I can even speak for the Baby Back Ribs, which I got from the groom (who also happened to take the two better-looking pictures above for me since he had a fancy camera and I had left mine in LA). They had a great dry rub on them and while they weren’t exactly fall-off-the-bone tender, they were easy to tear apart before biting into their ribtastic glory.

I should also mention their sauces, which covered the range of sweet apple to your sort of typical wet hot sauce. We got four of the five since the fifth was a basic mustard sauce. My favorite was the thick hot barbecue sauce, because it had a nice flavor to go along with the heat.

And while all my food was worth celebrating, I should also mention that Slows to Go forgot an entire order of brisket that one of the guys had ordered. This was a shame, but we all chipped in to give him our food and he may or may not have wound up with more food than he would have had originally. No excuse for Slows, but fortunately he didn’t go hungry.

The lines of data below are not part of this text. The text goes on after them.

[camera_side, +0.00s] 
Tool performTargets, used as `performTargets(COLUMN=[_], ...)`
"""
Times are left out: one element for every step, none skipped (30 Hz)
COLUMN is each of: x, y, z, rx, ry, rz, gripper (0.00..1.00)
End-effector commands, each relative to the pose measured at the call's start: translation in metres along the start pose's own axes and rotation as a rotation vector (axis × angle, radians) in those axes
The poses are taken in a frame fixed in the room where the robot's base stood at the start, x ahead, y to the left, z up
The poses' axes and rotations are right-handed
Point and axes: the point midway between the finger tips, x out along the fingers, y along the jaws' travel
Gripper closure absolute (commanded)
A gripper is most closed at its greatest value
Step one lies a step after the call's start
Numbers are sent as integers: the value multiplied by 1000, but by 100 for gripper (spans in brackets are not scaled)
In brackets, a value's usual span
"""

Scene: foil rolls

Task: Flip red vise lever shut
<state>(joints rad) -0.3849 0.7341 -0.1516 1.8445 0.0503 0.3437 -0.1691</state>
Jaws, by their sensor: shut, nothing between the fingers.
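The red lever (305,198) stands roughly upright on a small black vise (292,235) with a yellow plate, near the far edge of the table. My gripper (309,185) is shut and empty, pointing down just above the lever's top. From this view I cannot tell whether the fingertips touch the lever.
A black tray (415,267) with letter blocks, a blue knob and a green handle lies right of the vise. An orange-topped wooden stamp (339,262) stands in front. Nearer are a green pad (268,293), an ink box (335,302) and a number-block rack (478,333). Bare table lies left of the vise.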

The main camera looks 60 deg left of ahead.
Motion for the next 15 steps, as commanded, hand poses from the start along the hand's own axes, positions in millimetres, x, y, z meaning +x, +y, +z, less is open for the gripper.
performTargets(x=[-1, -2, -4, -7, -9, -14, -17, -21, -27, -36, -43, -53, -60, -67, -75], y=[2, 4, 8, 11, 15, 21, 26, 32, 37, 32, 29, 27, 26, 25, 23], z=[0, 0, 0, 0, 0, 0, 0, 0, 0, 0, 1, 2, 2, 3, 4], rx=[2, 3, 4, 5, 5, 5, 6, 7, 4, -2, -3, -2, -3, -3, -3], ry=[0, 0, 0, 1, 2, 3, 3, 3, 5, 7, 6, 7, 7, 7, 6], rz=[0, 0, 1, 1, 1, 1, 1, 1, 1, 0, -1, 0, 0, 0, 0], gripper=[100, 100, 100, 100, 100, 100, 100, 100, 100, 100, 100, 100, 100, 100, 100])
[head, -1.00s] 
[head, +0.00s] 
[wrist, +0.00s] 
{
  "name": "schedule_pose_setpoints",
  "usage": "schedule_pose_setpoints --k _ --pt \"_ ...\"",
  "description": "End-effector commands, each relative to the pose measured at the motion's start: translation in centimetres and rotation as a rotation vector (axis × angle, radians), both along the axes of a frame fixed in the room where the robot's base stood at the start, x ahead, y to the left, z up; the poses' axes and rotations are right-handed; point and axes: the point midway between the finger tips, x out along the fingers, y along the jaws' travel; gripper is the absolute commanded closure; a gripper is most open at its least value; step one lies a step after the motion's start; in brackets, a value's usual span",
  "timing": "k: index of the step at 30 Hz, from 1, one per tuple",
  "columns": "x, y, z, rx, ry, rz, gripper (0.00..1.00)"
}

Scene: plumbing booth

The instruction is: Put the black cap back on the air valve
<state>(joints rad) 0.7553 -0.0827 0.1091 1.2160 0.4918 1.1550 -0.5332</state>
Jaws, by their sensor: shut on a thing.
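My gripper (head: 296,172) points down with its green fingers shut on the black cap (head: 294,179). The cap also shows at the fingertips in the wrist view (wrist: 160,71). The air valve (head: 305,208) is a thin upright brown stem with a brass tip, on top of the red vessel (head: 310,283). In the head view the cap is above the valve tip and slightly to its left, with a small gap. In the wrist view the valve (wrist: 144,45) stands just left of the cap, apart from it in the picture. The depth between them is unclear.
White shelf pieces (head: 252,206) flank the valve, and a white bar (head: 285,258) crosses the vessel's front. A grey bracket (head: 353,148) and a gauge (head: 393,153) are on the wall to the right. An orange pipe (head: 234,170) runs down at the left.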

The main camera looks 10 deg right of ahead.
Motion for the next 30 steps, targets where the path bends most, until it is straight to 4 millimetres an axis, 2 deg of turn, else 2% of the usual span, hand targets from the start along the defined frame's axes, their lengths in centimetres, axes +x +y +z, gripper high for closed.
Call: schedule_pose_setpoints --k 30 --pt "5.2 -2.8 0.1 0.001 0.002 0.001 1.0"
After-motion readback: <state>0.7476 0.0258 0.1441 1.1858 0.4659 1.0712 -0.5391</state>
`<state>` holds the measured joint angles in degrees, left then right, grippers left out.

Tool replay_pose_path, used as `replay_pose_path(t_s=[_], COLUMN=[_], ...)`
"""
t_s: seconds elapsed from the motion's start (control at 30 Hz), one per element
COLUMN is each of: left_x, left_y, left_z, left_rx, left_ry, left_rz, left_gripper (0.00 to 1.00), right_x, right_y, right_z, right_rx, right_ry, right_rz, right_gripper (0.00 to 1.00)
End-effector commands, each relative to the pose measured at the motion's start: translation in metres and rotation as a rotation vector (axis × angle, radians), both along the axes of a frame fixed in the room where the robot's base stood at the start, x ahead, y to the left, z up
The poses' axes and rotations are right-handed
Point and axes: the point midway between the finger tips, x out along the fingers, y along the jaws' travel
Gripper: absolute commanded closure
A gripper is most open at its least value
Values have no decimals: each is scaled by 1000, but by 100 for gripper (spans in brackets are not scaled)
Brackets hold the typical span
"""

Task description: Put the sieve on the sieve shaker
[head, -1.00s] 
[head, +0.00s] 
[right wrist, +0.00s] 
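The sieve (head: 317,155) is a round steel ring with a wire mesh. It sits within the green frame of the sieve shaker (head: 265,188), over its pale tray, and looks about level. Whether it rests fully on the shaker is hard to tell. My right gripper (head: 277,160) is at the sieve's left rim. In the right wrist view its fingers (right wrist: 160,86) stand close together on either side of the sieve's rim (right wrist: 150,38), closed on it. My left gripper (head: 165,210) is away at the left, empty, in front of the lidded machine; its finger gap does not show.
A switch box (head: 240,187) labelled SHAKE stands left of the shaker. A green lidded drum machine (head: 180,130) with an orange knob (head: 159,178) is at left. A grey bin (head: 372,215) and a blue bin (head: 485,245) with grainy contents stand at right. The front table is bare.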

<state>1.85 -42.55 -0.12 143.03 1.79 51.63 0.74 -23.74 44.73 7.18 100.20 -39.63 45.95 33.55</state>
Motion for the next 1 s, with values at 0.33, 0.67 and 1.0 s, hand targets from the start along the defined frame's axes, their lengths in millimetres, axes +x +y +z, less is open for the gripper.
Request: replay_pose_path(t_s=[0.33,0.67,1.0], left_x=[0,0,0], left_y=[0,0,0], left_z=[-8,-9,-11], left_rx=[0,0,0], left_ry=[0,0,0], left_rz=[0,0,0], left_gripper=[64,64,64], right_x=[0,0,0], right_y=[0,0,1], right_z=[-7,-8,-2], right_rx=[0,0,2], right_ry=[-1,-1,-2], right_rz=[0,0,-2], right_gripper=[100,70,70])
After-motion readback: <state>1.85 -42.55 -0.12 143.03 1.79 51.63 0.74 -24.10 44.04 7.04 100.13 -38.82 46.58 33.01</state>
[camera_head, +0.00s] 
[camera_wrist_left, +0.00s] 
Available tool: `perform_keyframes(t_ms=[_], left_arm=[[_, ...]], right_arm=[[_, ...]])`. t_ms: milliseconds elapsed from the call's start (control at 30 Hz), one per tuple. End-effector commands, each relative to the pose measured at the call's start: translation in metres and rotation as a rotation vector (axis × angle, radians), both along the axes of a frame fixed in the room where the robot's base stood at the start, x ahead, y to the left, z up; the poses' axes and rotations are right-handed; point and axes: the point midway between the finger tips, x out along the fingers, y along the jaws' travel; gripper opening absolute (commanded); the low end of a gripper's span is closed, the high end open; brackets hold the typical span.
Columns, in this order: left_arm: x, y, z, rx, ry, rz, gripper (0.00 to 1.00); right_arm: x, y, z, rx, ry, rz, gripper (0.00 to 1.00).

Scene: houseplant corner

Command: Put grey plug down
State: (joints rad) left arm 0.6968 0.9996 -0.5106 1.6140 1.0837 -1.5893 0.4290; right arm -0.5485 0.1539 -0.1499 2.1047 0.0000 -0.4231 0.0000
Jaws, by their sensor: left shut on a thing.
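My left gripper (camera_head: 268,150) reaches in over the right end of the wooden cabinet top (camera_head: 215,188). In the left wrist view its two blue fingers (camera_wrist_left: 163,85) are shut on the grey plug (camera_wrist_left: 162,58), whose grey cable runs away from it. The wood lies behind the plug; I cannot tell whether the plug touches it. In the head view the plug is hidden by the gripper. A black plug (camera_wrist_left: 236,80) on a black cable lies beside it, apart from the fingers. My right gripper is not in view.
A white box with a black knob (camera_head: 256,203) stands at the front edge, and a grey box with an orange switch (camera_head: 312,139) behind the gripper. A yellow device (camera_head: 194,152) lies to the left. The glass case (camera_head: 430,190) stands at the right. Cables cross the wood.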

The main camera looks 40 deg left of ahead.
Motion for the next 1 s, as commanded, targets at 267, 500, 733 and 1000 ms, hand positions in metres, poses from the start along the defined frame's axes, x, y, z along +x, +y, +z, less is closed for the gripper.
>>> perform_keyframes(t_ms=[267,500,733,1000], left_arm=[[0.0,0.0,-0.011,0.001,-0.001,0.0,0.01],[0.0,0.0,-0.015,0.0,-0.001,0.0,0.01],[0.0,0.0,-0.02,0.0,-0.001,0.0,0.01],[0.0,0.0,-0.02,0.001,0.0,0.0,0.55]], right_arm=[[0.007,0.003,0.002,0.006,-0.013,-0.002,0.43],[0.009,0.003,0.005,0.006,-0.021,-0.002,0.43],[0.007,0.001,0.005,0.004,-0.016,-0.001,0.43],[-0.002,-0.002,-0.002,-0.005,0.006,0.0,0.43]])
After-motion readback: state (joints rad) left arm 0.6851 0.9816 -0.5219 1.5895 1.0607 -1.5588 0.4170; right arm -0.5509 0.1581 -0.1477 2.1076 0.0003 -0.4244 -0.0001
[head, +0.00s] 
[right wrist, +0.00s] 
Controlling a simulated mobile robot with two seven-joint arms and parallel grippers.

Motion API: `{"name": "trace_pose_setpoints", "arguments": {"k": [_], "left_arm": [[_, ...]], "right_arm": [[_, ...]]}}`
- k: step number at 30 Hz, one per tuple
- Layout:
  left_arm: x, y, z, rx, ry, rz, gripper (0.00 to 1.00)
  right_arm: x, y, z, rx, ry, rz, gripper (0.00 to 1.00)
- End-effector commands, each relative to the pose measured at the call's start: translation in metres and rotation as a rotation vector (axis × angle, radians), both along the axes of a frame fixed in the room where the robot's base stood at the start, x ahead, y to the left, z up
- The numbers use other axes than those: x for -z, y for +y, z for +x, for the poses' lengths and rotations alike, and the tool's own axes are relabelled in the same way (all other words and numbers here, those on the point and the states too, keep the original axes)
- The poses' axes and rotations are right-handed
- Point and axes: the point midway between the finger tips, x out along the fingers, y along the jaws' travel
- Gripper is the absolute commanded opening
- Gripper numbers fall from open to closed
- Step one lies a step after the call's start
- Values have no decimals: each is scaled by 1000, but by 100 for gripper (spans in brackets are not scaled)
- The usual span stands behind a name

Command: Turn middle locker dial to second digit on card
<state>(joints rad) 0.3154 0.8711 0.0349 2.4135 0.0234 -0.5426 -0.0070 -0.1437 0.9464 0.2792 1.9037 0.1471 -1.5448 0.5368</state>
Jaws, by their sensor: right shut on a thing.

So what more can I say for Slows? It’s not quite the Michigan Central Station of the present and future, but Detroit isn’t looking for a new railroad station. Can Slows somehow revolutionize Detroit? Of course not, it’s just a restaurant, yet on one Saturday in August it brought a group of people from around the country together to enjoy its amazing barbecue. Because of Slows, those people all left Detroit with a positive taste in their mouths — both literally and figuratively.

It may not send hordes of people into Detroit to repopulate and rebuild, but it certainly can’t hurt.